Nos choix alimentaires ont aussi des conséquences sociales. Que répondez-vous aux éleveurs qui défendent leur savoir-faire ?

On comprend les éleveurs. Mais on pense que mettre l’accent sur le végétal est aussi une solution pour eux. Selon nous, le modèle actuel de l’élevage est hautement déperditif : la dépense énergétique est énorme par rapport à celle produite. L’élevage ne nous fournirait que 37% des protéines et 18% des calories que nous consommons(3). Par ailleurs, beaucoup d’éleveurs sont en dessous des minima sociaux. Ils ont le taux de suicide le plus élevé par catégorie socioprofessionnelle. Pourquoi vouloir continuer comme ça, de toute façon ? Bref, pour sortir les éleveurs de leur situation, selon moi, il faut les aider à prendre un virage et, pourquoi pas, à devenir transformateurs : produire davantage de protéines végétales (légumineuses en tous genres) et participer à leur transformation.

Quelles sont vos solutions low-tech pour faciliter l’évolution de nos pratiques alimentaires ?

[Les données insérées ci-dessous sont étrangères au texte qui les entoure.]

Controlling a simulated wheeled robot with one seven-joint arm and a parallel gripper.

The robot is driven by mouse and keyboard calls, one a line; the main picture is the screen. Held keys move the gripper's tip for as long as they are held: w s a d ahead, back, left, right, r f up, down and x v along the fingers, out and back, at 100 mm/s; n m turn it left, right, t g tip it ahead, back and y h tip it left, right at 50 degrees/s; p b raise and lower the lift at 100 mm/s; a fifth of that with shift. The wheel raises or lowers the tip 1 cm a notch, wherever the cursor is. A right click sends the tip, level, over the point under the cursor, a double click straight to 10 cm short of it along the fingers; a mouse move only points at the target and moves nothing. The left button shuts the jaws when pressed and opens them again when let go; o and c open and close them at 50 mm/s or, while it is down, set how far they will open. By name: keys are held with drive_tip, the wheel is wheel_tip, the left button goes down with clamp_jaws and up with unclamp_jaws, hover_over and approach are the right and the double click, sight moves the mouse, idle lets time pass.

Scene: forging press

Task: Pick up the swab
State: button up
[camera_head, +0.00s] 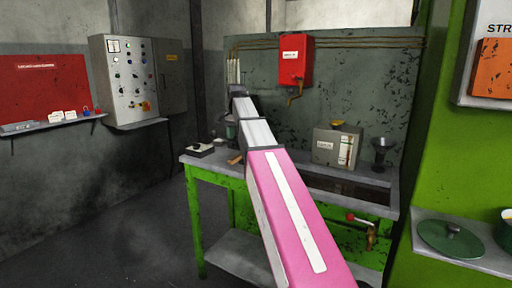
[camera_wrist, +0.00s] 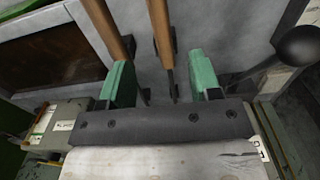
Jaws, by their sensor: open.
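Two wooden handles show in the wrist view: a left handle (camera_wrist: 110,28) and a right handle (camera_wrist: 162,32). I cannot tell which of them, if either, is the swab; their far ends are out of the picture. My gripper (camera_wrist: 159,62) is open, with two green fingers. The right handle runs between the fingers, nearer the right one, and narrows to a dark end. The left handle passes close by the left finger; I cannot tell if they touch.
A green-framed bench (camera_head: 197,215) carries a grey box (camera_head: 325,148) and a dark funnel-like piece (camera_head: 381,152). A red box (camera_head: 295,62) hangs on the panel behind. A dark ball (camera_wrist: 303,45) is right of my gripper. The floor left of the bench is clear.

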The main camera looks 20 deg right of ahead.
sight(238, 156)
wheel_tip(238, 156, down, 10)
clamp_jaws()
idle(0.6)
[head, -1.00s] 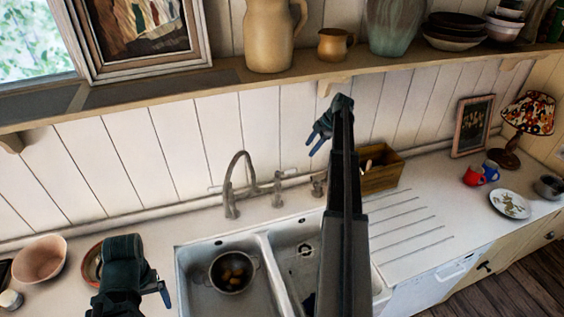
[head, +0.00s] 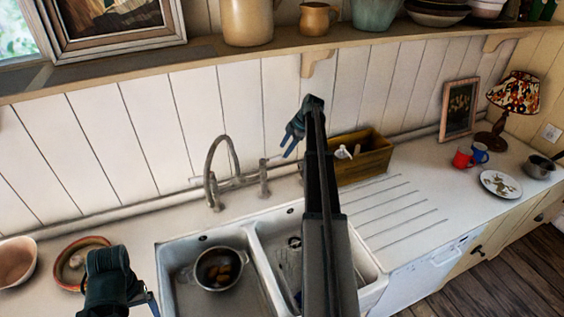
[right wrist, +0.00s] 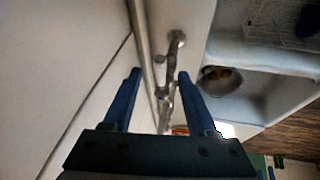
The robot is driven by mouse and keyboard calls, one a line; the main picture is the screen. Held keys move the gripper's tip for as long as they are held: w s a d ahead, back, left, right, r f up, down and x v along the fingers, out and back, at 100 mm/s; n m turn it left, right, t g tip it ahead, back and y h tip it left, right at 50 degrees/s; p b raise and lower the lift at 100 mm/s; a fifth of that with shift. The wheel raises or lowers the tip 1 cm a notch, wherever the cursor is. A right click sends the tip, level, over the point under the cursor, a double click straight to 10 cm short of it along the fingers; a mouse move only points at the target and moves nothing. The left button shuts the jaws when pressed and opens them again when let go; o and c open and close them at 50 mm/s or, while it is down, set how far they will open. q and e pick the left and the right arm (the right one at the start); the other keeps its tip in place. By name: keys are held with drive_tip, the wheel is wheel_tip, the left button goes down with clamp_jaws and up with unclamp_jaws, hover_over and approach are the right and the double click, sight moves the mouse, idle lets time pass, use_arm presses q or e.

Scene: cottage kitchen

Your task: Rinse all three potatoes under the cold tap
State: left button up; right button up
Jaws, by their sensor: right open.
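The potatoes (head: 224,273) lie together in a round metal bowl or colander (head: 203,281) in the left basin of the white double sink (head: 264,290); their exact number is hard to tell. The bowl also shows in the right wrist view (right wrist: 222,90). The metal tap (head: 211,165) arches up behind the sink; I see no water running. My right gripper (head: 289,146) is open and empty, raised near the wall, right of the tap. In its wrist view the tap's pipework (right wrist: 166,98) shows between the fingers. My left gripper (head: 150,300) is low, left of the sink, its jaws mostly hidden.
A wooden box (head: 372,165) stands behind the ribbed drainboard (head: 400,222), which is clear. A terracotta dish (head: 66,282) and a pink bowl (head: 15,264) are at left. A shelf (head: 225,75) with pottery runs above. Mugs, a plate (head: 500,184) and a lamp are at far right.

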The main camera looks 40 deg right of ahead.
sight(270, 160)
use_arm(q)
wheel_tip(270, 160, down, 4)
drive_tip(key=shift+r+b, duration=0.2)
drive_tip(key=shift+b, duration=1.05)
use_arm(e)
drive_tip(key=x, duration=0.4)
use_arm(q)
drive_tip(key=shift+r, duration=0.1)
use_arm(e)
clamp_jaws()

On a interrogé les gens : le frein numéro 1 pour la majorité, c’est la cuisine. “D’accord, mais j’ai pas l’intention de passer des heures en cuisine, etc.” Autrement dit, ce qu’il nous faut, c’est réapprendre à cuisiner certains aliments et des idées de recettes simples et bonnes ! En plus d’élaborer et de partager des recettes, APALA organise des buffets soutenables et des ateliers de cuisine.

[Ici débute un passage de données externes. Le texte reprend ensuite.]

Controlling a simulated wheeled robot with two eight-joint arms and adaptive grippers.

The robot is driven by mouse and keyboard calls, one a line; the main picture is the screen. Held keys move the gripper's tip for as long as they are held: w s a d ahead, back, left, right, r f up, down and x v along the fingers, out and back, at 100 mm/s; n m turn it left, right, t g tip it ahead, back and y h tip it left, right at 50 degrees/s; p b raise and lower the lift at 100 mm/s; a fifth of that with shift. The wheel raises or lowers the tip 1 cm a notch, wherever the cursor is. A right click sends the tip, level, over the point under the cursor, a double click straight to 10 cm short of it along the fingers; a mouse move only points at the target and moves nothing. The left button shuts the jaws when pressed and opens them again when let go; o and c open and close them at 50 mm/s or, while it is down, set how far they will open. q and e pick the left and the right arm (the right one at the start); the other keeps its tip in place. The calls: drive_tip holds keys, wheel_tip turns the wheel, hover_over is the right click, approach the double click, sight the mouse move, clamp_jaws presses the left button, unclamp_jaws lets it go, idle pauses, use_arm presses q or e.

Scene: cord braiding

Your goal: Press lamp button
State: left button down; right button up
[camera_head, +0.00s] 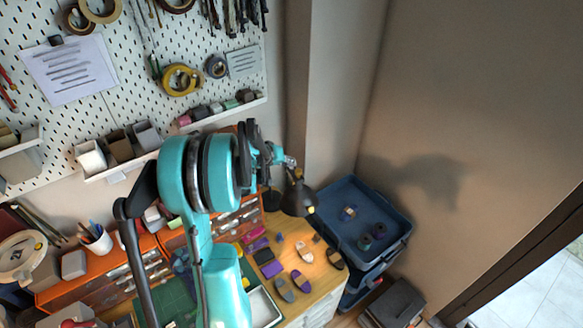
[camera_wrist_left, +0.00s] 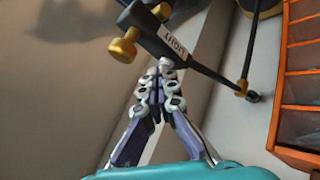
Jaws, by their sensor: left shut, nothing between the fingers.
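The black desk lamp (camera_head: 299,201) stands at the back corner of the workbench, its shade lit and casting warm light on the bench top. My left gripper (camera_head: 287,160) is just above the shade, with my teal arm hiding much of the lamp. No separate button can be made out. My right gripper is not in view.
A blue bin (camera_head: 400,222) with spools stands right of the workbench (camera_head: 322,268), which holds several small sandal-like pieces. Orange drawer units (camera_head: 90,280) stand at the back under a pegboard (camera_head: 120,108). The right wall is bare.

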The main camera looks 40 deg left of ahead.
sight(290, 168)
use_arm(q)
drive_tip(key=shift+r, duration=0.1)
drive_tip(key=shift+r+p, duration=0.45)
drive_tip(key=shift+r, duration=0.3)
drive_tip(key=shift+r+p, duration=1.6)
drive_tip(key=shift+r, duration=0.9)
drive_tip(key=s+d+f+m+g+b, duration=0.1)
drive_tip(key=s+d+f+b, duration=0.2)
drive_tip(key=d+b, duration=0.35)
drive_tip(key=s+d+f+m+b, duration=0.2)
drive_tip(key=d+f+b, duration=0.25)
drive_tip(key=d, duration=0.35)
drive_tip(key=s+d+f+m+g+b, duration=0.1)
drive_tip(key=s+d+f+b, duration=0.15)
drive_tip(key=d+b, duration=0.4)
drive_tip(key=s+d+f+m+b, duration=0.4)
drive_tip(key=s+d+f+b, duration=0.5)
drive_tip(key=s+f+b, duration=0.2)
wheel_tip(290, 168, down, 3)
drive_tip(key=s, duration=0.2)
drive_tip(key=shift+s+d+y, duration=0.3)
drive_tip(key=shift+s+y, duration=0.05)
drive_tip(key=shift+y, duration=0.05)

Retrouvez une première approche de la cuisine végétale au dos du magazine, à se procurer ici :

> #21 Alimentation durable: Brisons nos chaînes alimentaires ! <

 

(1) L’empreinte énergétique et carbone de l’alimentation en France, ADEME, 2012.

(2) Weber, C. L., & Matthews, H. S. (2008). Food-miles and the relative climate impacts of food choices in the United States.

(3) Etude Poor and Nemecek, parue dans la revue Sciences, 2018.